外の人と中の人の性格が違うというのは、一人のキャラクターで二度おいしいという面もあるけど、外の人補正がかかった姫宮さんは少し微妙だと思ってしまいました。ただ今巻の外の人は、主人公のことが好きなんだけど素直になれないという気持ちがあるので、なかなか好感が持てます。威風堂々としていて加虐的な姫宮さん(外)と電波な対人恐怖症でおどおど小動物的な姫宮さん(中)のギャップがいいのかもしれません。
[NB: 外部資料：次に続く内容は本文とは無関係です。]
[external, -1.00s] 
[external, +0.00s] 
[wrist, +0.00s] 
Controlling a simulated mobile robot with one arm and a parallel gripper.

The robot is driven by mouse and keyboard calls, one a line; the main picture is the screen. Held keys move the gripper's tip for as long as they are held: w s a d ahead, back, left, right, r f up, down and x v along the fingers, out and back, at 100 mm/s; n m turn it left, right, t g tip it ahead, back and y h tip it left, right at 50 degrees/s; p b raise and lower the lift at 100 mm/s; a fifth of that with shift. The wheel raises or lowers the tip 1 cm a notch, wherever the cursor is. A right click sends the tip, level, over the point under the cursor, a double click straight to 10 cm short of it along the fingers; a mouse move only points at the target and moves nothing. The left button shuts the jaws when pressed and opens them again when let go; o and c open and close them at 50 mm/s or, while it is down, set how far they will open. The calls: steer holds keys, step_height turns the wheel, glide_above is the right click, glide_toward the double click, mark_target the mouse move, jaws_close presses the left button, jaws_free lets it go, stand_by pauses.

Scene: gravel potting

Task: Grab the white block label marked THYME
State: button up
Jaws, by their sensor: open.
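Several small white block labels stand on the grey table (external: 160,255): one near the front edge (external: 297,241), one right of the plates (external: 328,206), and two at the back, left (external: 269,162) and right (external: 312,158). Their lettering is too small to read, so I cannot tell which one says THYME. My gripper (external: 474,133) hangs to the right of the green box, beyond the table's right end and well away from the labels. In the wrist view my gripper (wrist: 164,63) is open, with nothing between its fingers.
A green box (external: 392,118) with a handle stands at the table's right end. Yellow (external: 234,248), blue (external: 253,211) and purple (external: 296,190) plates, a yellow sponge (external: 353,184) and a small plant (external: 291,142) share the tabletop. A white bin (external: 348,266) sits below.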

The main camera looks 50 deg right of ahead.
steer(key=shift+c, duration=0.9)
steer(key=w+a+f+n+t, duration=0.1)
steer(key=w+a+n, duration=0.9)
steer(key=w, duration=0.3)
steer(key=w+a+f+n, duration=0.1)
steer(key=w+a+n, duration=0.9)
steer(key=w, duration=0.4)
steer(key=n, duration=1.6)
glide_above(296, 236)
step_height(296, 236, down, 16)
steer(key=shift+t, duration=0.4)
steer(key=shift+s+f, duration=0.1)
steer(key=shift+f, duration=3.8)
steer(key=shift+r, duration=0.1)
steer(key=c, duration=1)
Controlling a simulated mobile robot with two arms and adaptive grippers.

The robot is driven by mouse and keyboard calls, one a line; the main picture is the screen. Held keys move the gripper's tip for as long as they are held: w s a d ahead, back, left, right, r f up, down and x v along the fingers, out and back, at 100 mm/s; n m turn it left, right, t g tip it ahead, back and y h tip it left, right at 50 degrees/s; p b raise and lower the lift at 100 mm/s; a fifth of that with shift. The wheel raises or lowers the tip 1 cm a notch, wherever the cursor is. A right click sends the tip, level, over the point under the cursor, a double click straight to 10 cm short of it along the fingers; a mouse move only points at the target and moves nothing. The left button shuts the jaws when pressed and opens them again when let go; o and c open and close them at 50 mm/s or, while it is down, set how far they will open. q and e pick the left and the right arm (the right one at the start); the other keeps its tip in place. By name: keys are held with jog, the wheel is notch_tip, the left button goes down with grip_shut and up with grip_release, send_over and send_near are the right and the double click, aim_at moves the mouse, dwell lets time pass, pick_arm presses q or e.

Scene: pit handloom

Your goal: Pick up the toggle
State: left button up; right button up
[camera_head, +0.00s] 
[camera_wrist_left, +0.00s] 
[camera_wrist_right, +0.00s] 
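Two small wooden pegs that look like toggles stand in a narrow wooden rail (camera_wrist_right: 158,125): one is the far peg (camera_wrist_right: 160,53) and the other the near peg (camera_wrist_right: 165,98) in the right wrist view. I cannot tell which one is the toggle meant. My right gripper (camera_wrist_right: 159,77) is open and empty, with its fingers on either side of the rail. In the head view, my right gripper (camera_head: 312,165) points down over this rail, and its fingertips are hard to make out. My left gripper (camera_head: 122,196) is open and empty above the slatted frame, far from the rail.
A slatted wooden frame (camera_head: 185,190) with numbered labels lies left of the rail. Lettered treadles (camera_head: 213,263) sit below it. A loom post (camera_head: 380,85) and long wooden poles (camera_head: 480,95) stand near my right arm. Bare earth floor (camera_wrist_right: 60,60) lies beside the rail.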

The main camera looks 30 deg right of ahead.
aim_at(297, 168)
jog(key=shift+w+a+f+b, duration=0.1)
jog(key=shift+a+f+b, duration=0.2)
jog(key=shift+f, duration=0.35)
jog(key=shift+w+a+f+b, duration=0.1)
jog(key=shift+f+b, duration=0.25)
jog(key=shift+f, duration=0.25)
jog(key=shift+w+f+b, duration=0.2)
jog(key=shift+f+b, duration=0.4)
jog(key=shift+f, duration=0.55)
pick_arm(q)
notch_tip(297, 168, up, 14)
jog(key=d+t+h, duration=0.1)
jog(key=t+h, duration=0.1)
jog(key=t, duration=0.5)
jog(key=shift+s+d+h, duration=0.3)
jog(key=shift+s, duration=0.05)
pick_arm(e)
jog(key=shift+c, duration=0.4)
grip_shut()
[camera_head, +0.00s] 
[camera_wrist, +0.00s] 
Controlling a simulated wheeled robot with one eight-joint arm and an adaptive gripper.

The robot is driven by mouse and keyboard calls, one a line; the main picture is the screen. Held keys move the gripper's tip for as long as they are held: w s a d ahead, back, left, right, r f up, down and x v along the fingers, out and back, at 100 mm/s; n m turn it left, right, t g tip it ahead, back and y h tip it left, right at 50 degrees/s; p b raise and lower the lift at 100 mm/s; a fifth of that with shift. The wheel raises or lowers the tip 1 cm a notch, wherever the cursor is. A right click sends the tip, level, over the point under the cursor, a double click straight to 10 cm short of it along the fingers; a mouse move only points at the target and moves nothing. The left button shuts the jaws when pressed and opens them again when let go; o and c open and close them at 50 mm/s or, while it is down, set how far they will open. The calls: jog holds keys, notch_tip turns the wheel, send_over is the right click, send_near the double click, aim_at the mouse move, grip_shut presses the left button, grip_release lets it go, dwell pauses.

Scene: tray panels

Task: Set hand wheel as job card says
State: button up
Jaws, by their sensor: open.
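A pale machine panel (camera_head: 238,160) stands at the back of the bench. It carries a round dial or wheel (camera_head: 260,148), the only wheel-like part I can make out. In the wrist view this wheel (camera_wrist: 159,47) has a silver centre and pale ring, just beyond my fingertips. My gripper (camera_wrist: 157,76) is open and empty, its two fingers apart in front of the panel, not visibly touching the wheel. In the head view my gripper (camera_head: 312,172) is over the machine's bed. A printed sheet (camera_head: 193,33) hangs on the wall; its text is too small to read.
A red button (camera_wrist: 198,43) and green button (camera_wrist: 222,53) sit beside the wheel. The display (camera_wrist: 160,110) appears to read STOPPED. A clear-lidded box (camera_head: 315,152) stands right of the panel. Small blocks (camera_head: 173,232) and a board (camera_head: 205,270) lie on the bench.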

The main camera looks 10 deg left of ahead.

第二巻であらためて思ったけど、柔らかい線の挿絵も魅力的。主人公に抱きついて首に手を回した姫宮さん(中)を乗せた絵も好きです。

主人公の妹・雪初登場。

「どうしたのお兄ちゃん。その溜息」

 雪はわざとらしくやれやれと首を振り、額を押さえた。
「せっかくセカイがお兄ちゃんに追いついたのに、お兄ちゃんはついていけてないよ」
「ますますよく意味が分からない」
「ほら、昔からいうでしょう、女心と秋の風」
「はあ」
「つまり! お兄ちゃんは女心が分からないってこと」
 雪はビシッてオレを指さす。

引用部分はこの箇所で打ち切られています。